While visiting a family with a third-grader I noticed a (written) foreign-language exercise that used scrambled words. As the father of the third-grader had an older Metacard version on his computer, I sat down and produced a computer version of the exercise, which the young child seemed to like very much. I added a standalone splash screen to enable the young user to make changes to the lexicon and add words of her own choice.

I think such a stack belongs in the category "for revolution novices" like Klaus Major's "memory" stack or my stack "seminar01", which (the latter) - among other examples - contains directions to build a basic vocabulary trainer with gradually increasing complexity.

I have added the scramble-word stack to my website <www.sanke.org/MetaMedia> on page "Sample Stacks" and "Tools for Development".
A screenshot can be seen here <http://www.sanke.org/Metamedia/Screenshots.htm>.
Direct download from <http://www.sanke.org/Software/simplewordscramble.zip> (11 KB).


The stack is an example of a "guided" exercise, where the focus is on "learning" and not on "testing", two pairs of shoes which are very often mixed up. Support - the "guidance" - for the learner is offered in various ways:

1. When the learner types into the input field, the typed letters disappear from the scramble field. Only letters contained in the scramble field can be typed into the input field, otherwise a "warning" will appear.

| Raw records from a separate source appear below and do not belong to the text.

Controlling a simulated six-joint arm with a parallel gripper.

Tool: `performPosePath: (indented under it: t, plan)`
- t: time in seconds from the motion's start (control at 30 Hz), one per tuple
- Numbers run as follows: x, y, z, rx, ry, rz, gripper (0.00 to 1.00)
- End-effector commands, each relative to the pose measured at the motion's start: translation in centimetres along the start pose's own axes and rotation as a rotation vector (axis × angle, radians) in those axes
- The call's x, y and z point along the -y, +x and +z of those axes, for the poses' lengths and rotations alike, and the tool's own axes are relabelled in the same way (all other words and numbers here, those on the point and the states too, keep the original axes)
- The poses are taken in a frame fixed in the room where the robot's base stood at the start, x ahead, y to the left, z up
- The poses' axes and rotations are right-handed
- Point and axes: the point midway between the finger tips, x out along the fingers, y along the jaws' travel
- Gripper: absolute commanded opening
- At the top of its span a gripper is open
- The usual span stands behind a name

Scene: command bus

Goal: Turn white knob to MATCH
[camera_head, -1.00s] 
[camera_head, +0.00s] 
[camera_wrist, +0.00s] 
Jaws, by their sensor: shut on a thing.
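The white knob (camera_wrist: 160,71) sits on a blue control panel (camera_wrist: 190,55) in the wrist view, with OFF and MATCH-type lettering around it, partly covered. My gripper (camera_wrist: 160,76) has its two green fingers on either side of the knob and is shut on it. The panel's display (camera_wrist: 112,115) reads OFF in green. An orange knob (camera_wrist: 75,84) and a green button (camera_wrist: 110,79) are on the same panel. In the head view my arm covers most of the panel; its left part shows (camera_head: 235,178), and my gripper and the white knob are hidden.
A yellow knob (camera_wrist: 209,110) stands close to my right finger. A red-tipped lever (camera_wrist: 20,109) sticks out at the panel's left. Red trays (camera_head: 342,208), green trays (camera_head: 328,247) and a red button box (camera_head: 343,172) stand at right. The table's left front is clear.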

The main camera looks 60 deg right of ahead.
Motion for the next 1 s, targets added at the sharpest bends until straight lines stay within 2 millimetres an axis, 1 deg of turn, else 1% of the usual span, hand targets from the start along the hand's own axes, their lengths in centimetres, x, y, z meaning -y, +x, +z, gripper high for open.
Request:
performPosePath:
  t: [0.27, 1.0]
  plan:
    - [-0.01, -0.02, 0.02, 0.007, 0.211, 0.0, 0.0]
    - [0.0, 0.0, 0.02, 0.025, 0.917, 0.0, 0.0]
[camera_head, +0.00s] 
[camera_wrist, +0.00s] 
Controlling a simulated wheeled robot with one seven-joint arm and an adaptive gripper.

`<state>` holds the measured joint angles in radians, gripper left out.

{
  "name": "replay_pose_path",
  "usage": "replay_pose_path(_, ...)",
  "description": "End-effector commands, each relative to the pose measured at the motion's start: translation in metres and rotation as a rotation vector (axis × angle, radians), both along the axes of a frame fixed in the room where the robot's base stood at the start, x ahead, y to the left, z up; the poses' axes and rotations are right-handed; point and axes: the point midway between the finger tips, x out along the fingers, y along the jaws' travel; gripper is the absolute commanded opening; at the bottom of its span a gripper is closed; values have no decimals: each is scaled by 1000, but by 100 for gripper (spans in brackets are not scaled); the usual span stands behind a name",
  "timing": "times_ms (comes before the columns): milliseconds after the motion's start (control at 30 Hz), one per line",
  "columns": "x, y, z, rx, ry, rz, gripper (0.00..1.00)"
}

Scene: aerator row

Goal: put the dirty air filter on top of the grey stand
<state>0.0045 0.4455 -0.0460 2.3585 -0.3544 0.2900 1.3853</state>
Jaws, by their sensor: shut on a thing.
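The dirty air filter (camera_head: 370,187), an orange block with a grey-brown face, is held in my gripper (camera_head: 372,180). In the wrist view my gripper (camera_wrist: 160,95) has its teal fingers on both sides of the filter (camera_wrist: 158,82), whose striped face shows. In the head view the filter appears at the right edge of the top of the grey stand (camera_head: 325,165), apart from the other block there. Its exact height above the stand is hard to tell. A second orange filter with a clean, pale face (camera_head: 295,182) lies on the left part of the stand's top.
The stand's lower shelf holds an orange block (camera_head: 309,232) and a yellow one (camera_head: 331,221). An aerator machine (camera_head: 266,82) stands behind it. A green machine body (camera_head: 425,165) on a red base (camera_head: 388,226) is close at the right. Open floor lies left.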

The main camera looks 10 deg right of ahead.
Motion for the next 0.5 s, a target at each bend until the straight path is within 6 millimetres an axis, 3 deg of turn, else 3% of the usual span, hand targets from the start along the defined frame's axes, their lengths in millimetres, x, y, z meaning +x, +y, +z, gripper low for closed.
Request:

2. If the user deletes letters from the input field, they reappear in the scramble field; the learner can move the cursor inside the input field using the arrow keys, then press the backspace key to remove the letter on the left of the cursor.

3. You can re-scramble the word to possibly get a better idea what the word could be.

4. Pressing "Help" shows the first and last letter of the sought word and displays dashes as placeholders for the remaining letters in between.

5. Button "more letters", which appears after first pressing button "Help", adds more - randomly selected - letters to the help field. The last two dashes in a word however remain, the user has to find out them on his/her own.

"Simple" as it is, the exercise card of the stack needs 25 controls to achieve the described basic functionality and 8 of them contain scripts. The longest script is that of the input field, which controls the features 1. and 2. explained above. This script makes use of the "offset" function, "returninfield" and "rawkey" handlers, and the "selectedchunk" function, the last one to determine the place of the insertion point in the input field. A special problem comes up when you have to deal with special "national" characters, because the "rawkey" values in this case are different from the "numtochar" values; therefore I included some script lines to take care of the German "Umlaute" (ä, ö, ü).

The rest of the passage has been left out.